When using the Neptune integration with for example XGBoost and LightGBM, you get this structure for cross-validation metadata automatically.

Learn more: XGBoost integration guide, LightGBM integration guide

Create a script that tracks cross-validation metadata#

We'll create a model training script where we run k-fold validation and log some parameters and metrics.

To organize the run, we'll create two categories of namespace:

Namespace name	Description	Metadata inside the namespace
`global`	Metadata common to all folds	epoch learning rate batch size mean score
`fold_n`	Metadata specific to each fold	metrics saved model

This structure helps you organize metadata from different folds into folders and a global aggregate of all metrics – that is, an accuracy chart of all folds. This makes it easier to navigate, compare, and retrieve metadata from any of the folds, both in the app and through the API.

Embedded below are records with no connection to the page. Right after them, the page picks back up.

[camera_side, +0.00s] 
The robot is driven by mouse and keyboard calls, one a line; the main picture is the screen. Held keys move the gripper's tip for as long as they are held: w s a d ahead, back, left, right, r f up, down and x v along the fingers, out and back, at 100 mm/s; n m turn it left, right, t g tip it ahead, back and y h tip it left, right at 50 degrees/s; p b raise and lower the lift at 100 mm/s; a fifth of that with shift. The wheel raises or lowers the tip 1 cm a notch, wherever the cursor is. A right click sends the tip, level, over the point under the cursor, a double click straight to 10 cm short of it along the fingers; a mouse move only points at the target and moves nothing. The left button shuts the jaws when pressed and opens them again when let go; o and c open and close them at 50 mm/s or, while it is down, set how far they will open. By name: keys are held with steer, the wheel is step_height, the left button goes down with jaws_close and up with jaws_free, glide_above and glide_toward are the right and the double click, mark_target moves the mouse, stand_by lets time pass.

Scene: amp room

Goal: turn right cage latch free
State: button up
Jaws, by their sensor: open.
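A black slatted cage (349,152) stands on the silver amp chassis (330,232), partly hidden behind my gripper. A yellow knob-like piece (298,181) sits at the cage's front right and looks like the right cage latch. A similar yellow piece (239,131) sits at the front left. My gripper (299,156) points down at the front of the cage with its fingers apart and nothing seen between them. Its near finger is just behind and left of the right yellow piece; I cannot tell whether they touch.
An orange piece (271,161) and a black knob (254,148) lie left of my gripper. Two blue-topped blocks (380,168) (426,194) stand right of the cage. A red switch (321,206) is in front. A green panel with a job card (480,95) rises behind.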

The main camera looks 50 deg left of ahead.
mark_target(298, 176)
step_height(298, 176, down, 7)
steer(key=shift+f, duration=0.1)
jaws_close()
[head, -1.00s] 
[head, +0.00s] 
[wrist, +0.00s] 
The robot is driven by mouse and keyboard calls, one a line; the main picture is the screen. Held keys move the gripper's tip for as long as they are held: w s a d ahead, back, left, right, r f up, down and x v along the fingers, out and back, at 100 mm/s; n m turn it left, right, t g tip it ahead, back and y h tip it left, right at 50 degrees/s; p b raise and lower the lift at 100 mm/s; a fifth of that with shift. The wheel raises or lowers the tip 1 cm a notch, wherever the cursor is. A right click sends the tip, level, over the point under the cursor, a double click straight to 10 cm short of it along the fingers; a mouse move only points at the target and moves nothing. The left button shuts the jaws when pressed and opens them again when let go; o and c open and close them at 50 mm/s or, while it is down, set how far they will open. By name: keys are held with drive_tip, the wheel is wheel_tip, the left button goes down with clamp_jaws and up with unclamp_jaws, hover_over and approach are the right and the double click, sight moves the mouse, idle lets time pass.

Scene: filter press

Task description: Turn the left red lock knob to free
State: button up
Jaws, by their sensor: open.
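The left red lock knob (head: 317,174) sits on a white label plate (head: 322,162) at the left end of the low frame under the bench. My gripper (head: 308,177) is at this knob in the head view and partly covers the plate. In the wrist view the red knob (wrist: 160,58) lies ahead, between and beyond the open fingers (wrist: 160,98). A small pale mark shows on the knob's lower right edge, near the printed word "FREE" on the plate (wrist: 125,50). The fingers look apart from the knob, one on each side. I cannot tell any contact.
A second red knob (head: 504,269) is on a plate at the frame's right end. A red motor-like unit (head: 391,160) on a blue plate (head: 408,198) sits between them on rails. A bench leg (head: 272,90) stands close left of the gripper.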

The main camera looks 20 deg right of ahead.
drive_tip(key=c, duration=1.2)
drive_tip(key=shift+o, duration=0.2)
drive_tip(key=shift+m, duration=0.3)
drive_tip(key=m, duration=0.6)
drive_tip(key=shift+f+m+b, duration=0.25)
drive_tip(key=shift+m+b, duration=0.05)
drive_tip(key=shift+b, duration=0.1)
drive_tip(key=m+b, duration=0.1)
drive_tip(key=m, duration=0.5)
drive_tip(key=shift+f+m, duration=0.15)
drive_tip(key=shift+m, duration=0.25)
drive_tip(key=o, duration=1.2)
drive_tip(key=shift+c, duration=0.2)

The highlighted lines show where Neptune logging comes in.

Core snippetsFull example script

cross-validation_example.py

import neptune
from neptune.utils import stringify_unsupported

run = neptune.init_run() # (1)!

parameters = {
    "epochs": 1,
    "learning_rate": 1e-2,
    "batch_size": 10,
    "image_size": (3, 32, 32),
    "n_classes": 10,
    "k_folds": 2,
    "checkpoint_name": "checkpoint.pth",
    "seed": 42,
}

run["parameters"] = stringify_unsupported(parameters)

splits = KFold(n_splits=parameters["k_folds"], shuffle=True)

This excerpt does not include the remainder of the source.